Sit on enough panels and, eventually, you will be asked to moderate one.
In a previous blog, we looked at what actions and preparations make for being a good panel member. In this blog, we turn the table – so to speak – and focus on the role of the moderator, sharing tips on those actions that can be taken before – and during – a panel discussion to make sure the audience walks away not only edified, but entertained.
In a simplistic and tactical way, a good moderator is like a perfect dinner party host – they ensure that the conversation keeps flowing, that all are included and heard from, and that a high level of energy is maintained.
Beyond that, however, all panel discussions should have a certain level of advanced strategic planning associated with them. In the days or weeks leading up to your panel moderation, make sure you are able to answer the two following questions:
1) Why has this group of people – the panel – been pulled together? Is it to share unique perspectives on a recent political issue? Is it to inform the audience on a specific industry trend? Is it to sell books? If the reason for the panel cannot be succinctly stated, then the discussion itself may be unfocused. This answer should be thought out well in advance – when the panel is initially assembled and the marketing materials or invitations are created.
2) What are the one or two things that you, as the moderator, want to make sure your audience takes away from listening to the panel discussion? In order to create a list of questions ahead of the discussion, you have to have a certain viewpoint and anticipated takeaways.
Once you have taken the stage, it’s your show – you are the conductor. You’ll want to make sure you have a crisp, tight performance. Consider the following:
1) Keep your introductions of the panel members short – radio introduction short. Think of an NPR interview – rarely does an expert’s introduction go beyond a name and title and, in almost all cases, that’s just fine. Depending upon your setting, a paragraph-length biography of each of the panel members may be included in the audience’s distributed materials. Too often, a moderator will read a lengthy biography of each of the panel members, killing the room’s energy right off the top and stealing valuable minutes from your limited time together.
2) Set the ground rules. You, as the moderator, may want to relate a certain level of context around the topic to be discussed, but make sure you keep it short. The audience is expecting a group discussion, not a monologue.
3) Keep your questions short. I’ve seen many moderators use their questions as an extended monologue. I’ve even seen moderators go on so long with their intended question that they segue into answering it themselves. Again, a moderator’s role is to quickly and effectively push the panel members into key points of discussion.

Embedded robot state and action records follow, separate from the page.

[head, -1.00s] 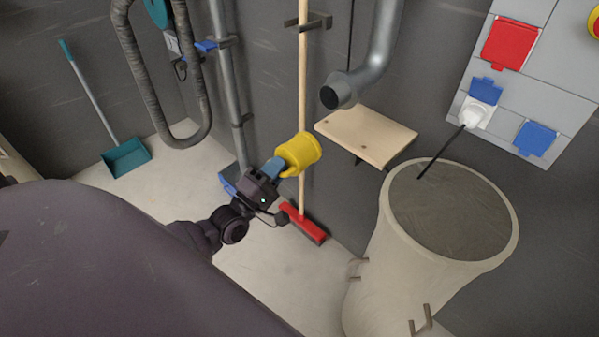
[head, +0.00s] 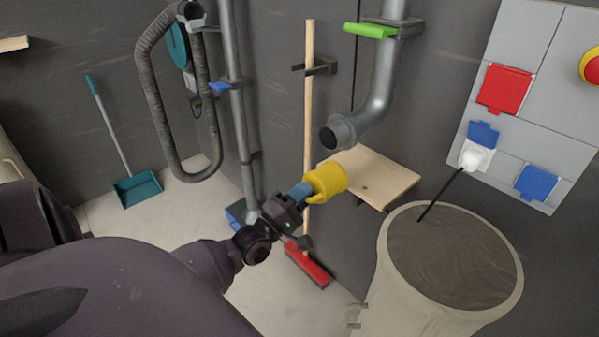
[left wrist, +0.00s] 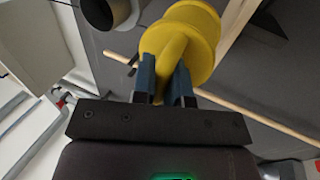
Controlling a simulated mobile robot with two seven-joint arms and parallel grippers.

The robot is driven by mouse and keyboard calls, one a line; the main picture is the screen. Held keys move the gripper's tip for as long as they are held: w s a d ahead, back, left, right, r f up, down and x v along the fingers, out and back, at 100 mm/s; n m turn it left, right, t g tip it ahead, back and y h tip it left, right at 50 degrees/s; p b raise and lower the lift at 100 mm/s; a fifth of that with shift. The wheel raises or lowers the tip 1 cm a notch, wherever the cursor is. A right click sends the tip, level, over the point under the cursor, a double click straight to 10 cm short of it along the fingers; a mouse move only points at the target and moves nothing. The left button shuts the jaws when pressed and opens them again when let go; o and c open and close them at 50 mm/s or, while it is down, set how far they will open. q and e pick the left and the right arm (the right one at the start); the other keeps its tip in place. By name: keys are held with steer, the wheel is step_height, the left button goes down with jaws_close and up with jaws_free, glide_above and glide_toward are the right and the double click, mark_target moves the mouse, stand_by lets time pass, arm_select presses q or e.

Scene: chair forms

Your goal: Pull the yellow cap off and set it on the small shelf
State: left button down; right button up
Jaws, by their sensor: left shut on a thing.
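The yellow cap (head: 327,180) is held by my left gripper (head: 305,192), whose blue fingers are shut on it. In the left wrist view the cap (left wrist: 190,38) sits at the tips of my left gripper's fingers (left wrist: 164,75). The small wooden shelf (head: 378,180) is fixed to the wall just right of the cap in the head view, and the cap overlaps its left edge there. I cannot tell whether they touch. The grey pipe (head: 338,133) ends in an open, uncapped mouth above the shelf's left side. My right gripper is not in view.
A broom with a wooden handle (head: 308,90) and red head (head: 310,268) stands behind my left gripper. A large beige bin (head: 400,285) is below and right of the shelf. A socket panel (head: 520,50) is on the right wall. The shelf top looks clear.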

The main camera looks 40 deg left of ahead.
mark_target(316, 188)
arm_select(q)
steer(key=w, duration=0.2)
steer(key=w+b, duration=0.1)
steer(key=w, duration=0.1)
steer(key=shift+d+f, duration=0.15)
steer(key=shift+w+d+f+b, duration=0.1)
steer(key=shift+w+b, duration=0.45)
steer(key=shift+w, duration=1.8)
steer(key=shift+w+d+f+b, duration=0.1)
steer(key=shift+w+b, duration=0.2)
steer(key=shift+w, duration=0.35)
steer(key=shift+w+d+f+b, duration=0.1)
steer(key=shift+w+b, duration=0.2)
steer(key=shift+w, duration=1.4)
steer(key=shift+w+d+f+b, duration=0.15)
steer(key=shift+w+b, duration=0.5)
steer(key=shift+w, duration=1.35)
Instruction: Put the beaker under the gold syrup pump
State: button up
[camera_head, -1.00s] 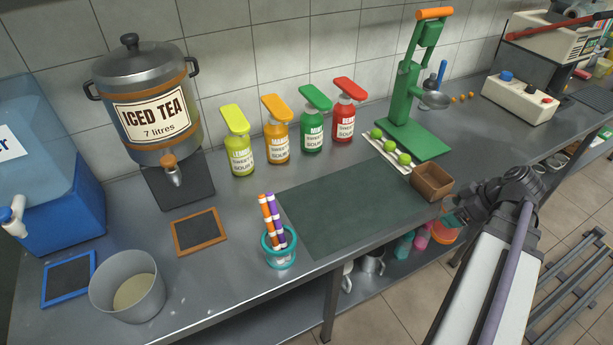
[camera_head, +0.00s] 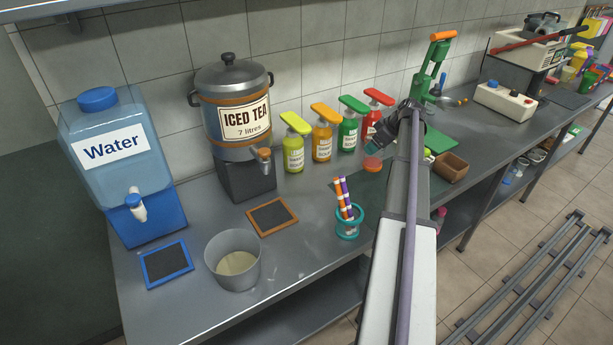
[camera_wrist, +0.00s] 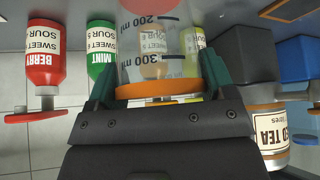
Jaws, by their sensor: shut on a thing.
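My gripper (camera_head: 373,150) is shut on the beaker (camera_wrist: 150,68), a clear measuring cup with an orange band and 200 and 300 ml marks. In the wrist view it sits between my teal fingertips (camera_wrist: 157,85). In the head view the beaker (camera_head: 372,163) shows only as a small reddish patch, held in front of the red bottle and above the dark mat. The orange-gold syrup pump bottle (camera_head: 322,143) stands against the wall, left of my gripper. It shows in the wrist view only dimly through the beaker.
Lime-yellow (camera_head: 294,150), green (camera_head: 348,133) and red (camera_head: 371,123) pump bottles flank the gold one. A cup of markers (camera_head: 348,222) stands on the counter before them. The iced tea urn (camera_head: 235,110) is left. The dark green mat (camera_head: 370,186) is partly hidden by my arm.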

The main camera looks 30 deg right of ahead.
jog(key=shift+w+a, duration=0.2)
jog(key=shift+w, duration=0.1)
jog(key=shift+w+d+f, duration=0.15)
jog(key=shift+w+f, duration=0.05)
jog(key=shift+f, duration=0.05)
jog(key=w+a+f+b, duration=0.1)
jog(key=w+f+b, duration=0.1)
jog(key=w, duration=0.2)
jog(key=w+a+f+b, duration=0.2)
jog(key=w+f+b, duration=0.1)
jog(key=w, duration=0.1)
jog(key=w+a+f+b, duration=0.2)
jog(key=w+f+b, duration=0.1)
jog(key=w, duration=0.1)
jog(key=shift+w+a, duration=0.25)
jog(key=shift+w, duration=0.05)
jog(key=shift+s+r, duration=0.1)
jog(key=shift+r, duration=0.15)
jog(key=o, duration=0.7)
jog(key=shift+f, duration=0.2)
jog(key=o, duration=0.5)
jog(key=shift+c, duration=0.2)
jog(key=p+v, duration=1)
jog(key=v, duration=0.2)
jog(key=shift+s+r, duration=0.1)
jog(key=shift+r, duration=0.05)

4) Avoid ‘jump ball’ questions. Occasionally, moderators will ask a question with no intended target. Confusion follows among the panelists – “Would you like to take that first?” “No, please, why don’t you take it?” If this type of fumbling around occurs, the moderator has not done their job properly.

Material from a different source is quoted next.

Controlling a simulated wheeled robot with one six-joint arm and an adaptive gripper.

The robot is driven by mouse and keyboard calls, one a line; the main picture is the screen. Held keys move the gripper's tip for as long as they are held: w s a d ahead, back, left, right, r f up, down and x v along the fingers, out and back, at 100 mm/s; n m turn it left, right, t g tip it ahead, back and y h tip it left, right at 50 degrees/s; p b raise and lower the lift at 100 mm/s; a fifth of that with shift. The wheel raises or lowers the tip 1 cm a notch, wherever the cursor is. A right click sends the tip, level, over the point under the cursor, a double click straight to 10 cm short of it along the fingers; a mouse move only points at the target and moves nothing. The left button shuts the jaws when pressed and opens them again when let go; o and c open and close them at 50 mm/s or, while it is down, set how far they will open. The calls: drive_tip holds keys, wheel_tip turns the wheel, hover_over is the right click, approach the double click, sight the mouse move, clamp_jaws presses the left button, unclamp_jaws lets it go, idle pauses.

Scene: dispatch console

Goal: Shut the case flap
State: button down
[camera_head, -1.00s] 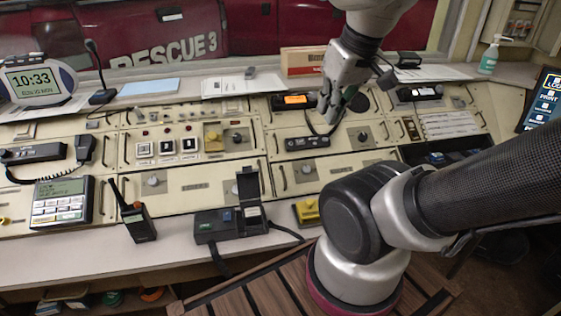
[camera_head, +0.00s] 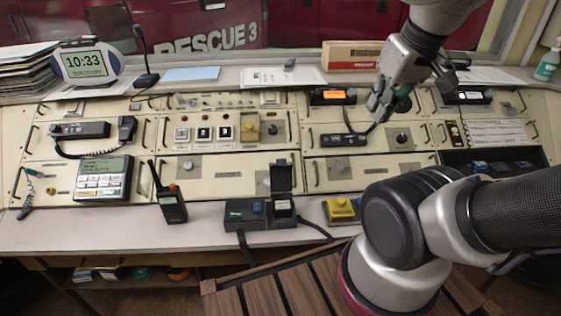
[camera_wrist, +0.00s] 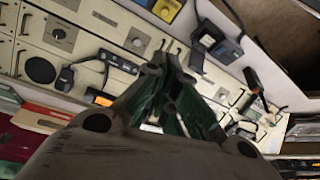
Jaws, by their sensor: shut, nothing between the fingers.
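The case (camera_head: 243,215) is a small dark grey box at the front edge of the console. Its flap (camera_head: 281,178) stands upright at the case's right part, so the case is open. A blue and a green patch show on its top. In the wrist view the case (camera_wrist: 222,45) is at the top, beyond the fingers. My gripper (camera_head: 376,112) is shut and empty, high over the console, behind and to the right of the case and well apart from it. Its fingers (camera_wrist: 172,90) are close together in the wrist view.
A handheld radio (camera_head: 171,205) stands left of the case and a yellow box (camera_head: 341,210) sits to its right. A dark cable hangs from the case over the edge. A desk phone (camera_head: 103,178) is further left. My forearm spans the right front.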

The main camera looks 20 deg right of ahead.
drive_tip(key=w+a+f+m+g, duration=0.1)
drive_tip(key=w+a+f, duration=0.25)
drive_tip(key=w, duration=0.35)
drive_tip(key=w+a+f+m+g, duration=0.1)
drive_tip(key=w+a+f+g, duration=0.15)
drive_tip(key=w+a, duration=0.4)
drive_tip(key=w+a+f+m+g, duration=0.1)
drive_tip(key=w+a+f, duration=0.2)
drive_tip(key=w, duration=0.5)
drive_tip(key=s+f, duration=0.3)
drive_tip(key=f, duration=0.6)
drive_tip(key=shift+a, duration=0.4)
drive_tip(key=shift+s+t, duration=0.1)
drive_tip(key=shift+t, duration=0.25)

5) Prevent rambling. We’re uncomfortable with ‘dead air.’ This can manifest itself with nervous panel members fearing the end of their answer. They begin to ramble, repeat themselves, or go off on a tangent. As the moderator, you need to prevent this by jumping in to rescue them, redirect the answer, or toss a new – or follow-up – question to another panelist.
6) Properly manage your time. Whether with a stage prompter or with your wristwatch, make sure you know where you are within your program, when you are going to audience questions, and when you need to wrap up the program.
7) Read the audience’s energy. Some moderators will rarely glance out at the audience, keeping their entire focus upon the panelists. This can be a missed opportunity. Depending upon where the audience is in relation to the stage, the moderator should be able to read the audience’s energy, helping determine when to go to audience Q&A, when to continue down a certain line of discussion, and, toward the end of the program, when to firmly wrap it up.
8) Give verbal cues to your audience. If there is an audience Q&A segment, make sure that you tease it before jumping into it. This can be done by simply saying from stage, “We’re going to go to your questions in just a moment, but before we do, let me ask one more question of our panelists…” This alerts the audience to be ready with their own questions. When you finally do toss it to them, hands will shoot up. You’ve prepared them.
9) Wrap it up. As you enter the final five minutes of the scheduled discussion time, make sure you let your audience and panelists know the time constraint. Again, a simple statement will do: “We have just five more minutes and time for two more questions.” This sets expectations for the audience; you’ve also signaled to the panelists that their answers for these two final questions should be short.
Now that we’ve laid it out, are there any questions?